Given instruction -
Locate the line that contains "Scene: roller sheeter". Print it and each following line through the end of the listing, verbatim, and nothing more.
>> start Records provided
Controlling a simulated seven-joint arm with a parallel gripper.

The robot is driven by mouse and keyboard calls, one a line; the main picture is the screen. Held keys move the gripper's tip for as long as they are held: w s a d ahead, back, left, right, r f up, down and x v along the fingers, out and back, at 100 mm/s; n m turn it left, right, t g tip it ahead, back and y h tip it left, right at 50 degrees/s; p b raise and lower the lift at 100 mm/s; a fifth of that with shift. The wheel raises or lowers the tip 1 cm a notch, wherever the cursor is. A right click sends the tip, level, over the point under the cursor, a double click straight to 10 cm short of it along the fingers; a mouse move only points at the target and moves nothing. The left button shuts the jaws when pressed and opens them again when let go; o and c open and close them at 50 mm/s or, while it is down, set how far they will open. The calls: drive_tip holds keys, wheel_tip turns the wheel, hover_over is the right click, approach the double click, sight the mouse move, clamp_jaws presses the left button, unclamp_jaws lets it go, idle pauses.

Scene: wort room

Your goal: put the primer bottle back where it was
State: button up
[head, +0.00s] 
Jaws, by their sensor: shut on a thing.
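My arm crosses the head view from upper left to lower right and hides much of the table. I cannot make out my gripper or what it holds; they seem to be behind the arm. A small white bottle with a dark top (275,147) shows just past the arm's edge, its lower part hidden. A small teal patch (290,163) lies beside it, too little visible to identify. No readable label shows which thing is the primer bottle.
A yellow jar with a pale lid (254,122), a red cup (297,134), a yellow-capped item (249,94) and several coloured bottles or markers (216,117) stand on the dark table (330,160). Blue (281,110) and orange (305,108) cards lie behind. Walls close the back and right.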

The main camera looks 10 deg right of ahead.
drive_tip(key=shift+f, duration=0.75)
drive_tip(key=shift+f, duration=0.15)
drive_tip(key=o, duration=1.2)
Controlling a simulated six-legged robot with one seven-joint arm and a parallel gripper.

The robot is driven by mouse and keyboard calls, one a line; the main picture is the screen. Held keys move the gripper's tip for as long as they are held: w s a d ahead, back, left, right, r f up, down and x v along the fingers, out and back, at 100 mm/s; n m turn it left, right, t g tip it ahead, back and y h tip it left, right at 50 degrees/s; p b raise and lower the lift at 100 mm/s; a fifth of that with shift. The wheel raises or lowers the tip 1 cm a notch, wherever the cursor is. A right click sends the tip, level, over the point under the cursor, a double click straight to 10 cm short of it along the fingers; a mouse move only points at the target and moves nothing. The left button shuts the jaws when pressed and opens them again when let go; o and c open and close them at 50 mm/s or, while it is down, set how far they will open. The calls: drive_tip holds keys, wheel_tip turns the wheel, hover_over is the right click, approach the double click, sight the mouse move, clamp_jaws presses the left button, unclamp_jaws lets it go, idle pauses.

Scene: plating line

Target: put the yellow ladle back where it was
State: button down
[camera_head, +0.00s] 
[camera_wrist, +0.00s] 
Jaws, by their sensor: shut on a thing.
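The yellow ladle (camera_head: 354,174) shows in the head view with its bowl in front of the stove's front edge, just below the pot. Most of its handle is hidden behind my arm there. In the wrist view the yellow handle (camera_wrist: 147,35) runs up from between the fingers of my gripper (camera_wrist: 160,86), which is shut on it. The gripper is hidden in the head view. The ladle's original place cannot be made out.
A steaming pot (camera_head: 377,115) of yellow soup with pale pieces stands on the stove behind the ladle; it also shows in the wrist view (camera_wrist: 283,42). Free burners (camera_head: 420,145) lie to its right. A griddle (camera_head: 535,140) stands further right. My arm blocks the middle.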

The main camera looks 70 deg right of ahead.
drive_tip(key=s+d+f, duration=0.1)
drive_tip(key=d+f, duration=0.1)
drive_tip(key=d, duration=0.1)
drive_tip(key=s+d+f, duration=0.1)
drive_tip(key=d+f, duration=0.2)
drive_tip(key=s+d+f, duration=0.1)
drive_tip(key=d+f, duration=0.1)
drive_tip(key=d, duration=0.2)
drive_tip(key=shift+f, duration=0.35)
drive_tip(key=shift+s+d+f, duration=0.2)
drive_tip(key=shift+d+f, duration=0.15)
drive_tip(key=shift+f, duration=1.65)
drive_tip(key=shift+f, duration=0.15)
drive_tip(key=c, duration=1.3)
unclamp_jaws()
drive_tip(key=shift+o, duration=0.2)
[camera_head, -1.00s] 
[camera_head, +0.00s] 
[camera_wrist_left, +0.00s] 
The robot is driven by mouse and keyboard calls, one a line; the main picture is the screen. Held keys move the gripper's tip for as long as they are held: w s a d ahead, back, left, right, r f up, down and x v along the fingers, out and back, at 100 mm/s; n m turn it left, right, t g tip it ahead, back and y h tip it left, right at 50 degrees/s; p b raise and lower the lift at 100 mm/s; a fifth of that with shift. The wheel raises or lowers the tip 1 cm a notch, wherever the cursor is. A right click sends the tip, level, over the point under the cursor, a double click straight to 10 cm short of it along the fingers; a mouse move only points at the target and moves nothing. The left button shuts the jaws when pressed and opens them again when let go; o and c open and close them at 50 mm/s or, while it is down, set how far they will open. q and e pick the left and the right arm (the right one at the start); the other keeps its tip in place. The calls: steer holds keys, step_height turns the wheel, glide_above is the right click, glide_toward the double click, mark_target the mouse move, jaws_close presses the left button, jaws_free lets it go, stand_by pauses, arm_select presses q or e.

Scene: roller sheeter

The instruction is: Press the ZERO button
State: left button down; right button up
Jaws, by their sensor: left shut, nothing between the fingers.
>> end Records provided
Output -
Scene: roller sheeter

The instruction is: Press the ZERO button
State: left button down; right button up
Jaws, by their sensor: left shut, nothing between the fingers.

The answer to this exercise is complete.